Sunday, July 13, 2014

Feedback notes

Why is feedback important?

Learning is soliciting, receiving, and integrating feedback.

Toddlers learn by receiving feedback. Run into walls, bump your head, get burned by something hot. Seek feedback from adults to see if they're doing well.
We're not that different from toddlers.

We sometimes don't behave appropriately in situations because of a long feedback loop.
Health and environment are such long feedback loops that we don't moderate our reactions quickly enough.
DBC wants to give lots of feedback in leadership, teammates, and programmer.

Become Feedback Ninja

Qualities of a feedback ninja:
  • People love getting feedback from me.
  • People love giving me feedback.
  • I love getting feedback from other people.


Requires four skills:
  • Soliciting feedback.
  • Receiving feedback.
  • Giving feedback.
  • Integrating feedback.


Request vs Demand.

  • Either one elicits very different responses.
  • You must be able to say no to requests without feeling like you'll be punished for it.
  • You also be must able to not emotionally punish someone else for saying no to your request.
  • That's completely OK to say you're not ready to hear feedback or that you're not ready to give feedback.


Receiving feedback
Compass of shame.
We all fall somewhere on the diagram


Withdrawal
  • Behavior
    • When an emotionally stressful or difficult situation happens, you need to extricate yourself. 
    • Walk out or leave the room.
    • Need to be alone.
    • Emotionally check out.
  • Positives.
    • Know they need to take things slow.
    • To get away from the trigger.

Avoidance
  • Behavior.
    • Avoid shame by getting into something else.
    • Sex, drugs, food, work, etc.
    • Need to immediately get caught up in an activity.
  • Positives
    • They get a lot of things done.
    • Funnest people to party with.

Attack self
  • Behavior.
    • If someone gives me negative feedback and believe it.
    • Compound it.
    • If someone calls me boring, then my mind will blow it out of proportion and think I'm terribly boring.
  • Positives.
    • Will never hurt others and can be very loving.
    • May even defend others.

Attack others
  • Behavior.
    • Most socially unacceptable.
  • Positives.
    • They don't take crap from others.

These are strategies we learned to cope with stress when we were young.

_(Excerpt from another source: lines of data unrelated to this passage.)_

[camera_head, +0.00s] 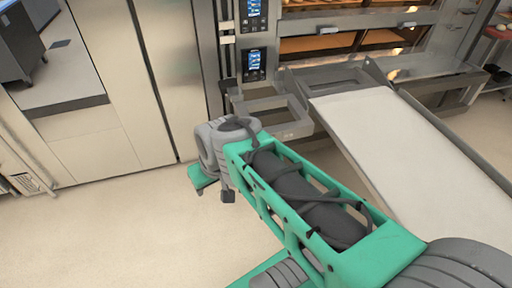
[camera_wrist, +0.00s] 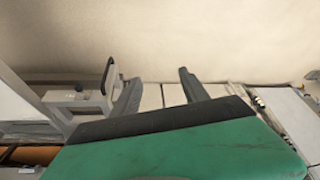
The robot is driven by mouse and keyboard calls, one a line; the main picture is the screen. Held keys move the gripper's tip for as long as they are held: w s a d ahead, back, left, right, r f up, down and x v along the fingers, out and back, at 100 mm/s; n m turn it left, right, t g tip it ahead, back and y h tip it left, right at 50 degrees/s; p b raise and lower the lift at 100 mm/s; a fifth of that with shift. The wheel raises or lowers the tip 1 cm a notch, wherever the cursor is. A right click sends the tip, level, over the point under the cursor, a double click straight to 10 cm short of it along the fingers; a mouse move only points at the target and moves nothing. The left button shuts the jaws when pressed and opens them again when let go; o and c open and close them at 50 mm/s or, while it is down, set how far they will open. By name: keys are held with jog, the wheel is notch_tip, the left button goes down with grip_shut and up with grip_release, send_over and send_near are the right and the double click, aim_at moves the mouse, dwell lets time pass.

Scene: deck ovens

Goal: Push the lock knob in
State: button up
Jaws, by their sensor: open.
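My gripper (camera_wrist: 160,76) is open and empty in the wrist view, with its two dark fingers spread apart. A small black upright handle or knob (camera_wrist: 108,75) stands on a grey metal bracket (camera_wrist: 76,104) just left of the left finger. They look close in the picture, but I cannot tell whether they touch. I cannot tell for certain that this black part is the lock knob. In the head view my green arm reaches toward the loader frame, and my gripper's fingers cannot be made out clearly there.
A loader with a pale belt (camera_head: 395,140) slopes across the right side. Its metal end frame (camera_head: 285,130) lies beside my arm. Oven decks (camera_head: 330,42) and control panels (camera_head: 254,64) stand behind. Steel cabinets (camera_head: 120,80) are at left. The floor (camera_head: 110,235) at lower left is clear.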

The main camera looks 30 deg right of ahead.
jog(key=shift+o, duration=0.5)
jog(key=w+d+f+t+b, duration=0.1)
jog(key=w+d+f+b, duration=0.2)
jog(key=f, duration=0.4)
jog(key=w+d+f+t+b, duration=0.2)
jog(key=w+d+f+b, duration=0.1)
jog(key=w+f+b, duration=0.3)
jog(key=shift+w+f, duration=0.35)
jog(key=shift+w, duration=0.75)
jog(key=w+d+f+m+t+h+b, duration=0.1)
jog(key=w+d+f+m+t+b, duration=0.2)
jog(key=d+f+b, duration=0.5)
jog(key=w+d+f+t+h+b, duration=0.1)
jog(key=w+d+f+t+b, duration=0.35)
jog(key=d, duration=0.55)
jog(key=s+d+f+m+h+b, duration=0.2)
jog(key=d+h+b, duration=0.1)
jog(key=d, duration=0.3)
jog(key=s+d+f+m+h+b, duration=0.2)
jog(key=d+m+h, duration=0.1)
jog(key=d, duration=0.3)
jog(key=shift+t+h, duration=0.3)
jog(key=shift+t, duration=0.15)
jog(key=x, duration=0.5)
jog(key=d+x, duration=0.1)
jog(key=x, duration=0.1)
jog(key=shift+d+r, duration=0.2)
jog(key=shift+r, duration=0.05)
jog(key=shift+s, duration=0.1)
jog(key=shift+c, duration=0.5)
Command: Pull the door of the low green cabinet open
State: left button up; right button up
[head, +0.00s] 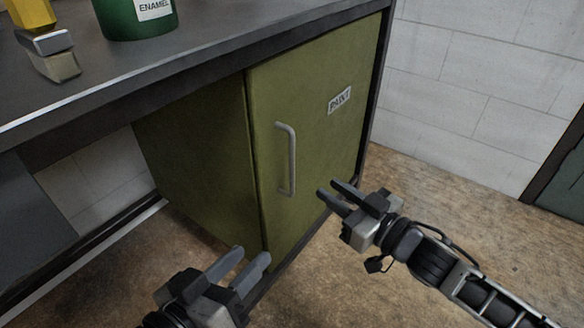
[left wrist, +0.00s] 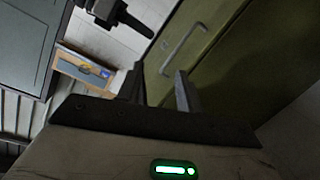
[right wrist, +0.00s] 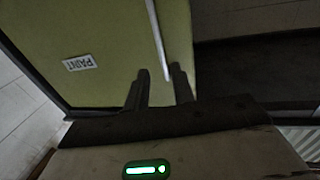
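The low green cabinet (head: 200,140) stands under the workbench. Its door (head: 335,150) faces me, carries a "PAINT" label (head: 339,99) and looks shut. A grey upright bar handle (head: 291,160) is on the door's left side; it also shows in the right wrist view (right wrist: 157,40) and the left wrist view (left wrist: 183,46). My right gripper (head: 328,190) is open and empty, in front of the door, right of and below the handle. In the right wrist view its fingers point at the door near the handle's end. My left gripper (head: 250,260) is open and empty, lower, near the cabinet's bottom front corner.
The dark workbench top (head: 200,50) overhangs the cabinet and holds a green enamel can (head: 135,25) and a yellow-and-grey object (head: 45,45). A white block wall (head: 480,80) stands to the right. The brown floor (head: 440,185) in front is clear.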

Do not let the strategy own you.
  • If your strategy is coming out when receiving feedback, don't compound the shame.
  • Take the impulse, notice it, and choose not to completely give into it.
  • In the middle of your coping mechanism coming out, just tell the person to hold on a sec and redo.

How to give good feedback
  • Actionable
  • Specific
  • Kind

Actionable is something I can do something about.
  • It's not advice.
  • Don't critique things that there's nothing that can be done about it.

Specific is self-explanatory.
  • Talk about one particular thing.

Kind is not the same as nice.
  • Truth is kind.
  • Be honest about the impact that person's actions have on you.

DON'TS

Don't give advice unless asked.
  • You can point out a problem without needing to give a solution.
  • Just because you point out a problem does not mean you have to give the solution right there.
  • Giving advice robs opportunity of the person to receive and process that feedback.

Sh*t sandwich.
  • If you're going to say something constructive or critical, you have to say two nice things, too.
  • It's disrespectful to the person's ability to receive critical feedback.
  • Dilutes your positive feedback because I know you'll fake it again.

Rate or compare.
  • It aids this inner structure of positioning themselves externally to some other standard.
  • "It's so much pairing with you than with that other person."
  • "You explain things so much better than this other person."

Barriers to giving feedback

Fearlict.
  • Maybe you pair with someone who is an "attack other". You can choose not to confront, but don't live life that way.
  • DBC is a safe environment, so you can practice confronting.

Mistrusting our own seeing.
  • You don't trust your own intuition.
  • Trust your seeing.
  • Speak your truth in kindness, accurately, specifically.
  • No big deal if someone disagrees with it.

Our seeing doesn't matter.
  • You might pair with someone who's better than you and then you shy away from giving feedback because you think you don't have anything worth to say to that better person.
  • Speak up.

Integrating feedback

Making it useful to you.
  • People will still give you messy feedback. 
  • People's emotions might still leak through in the feedback like saying "You were mean." 
  • Parse through most of what they say and understand where it's coming from.
  • Integrate the feedback and take what's useful to you.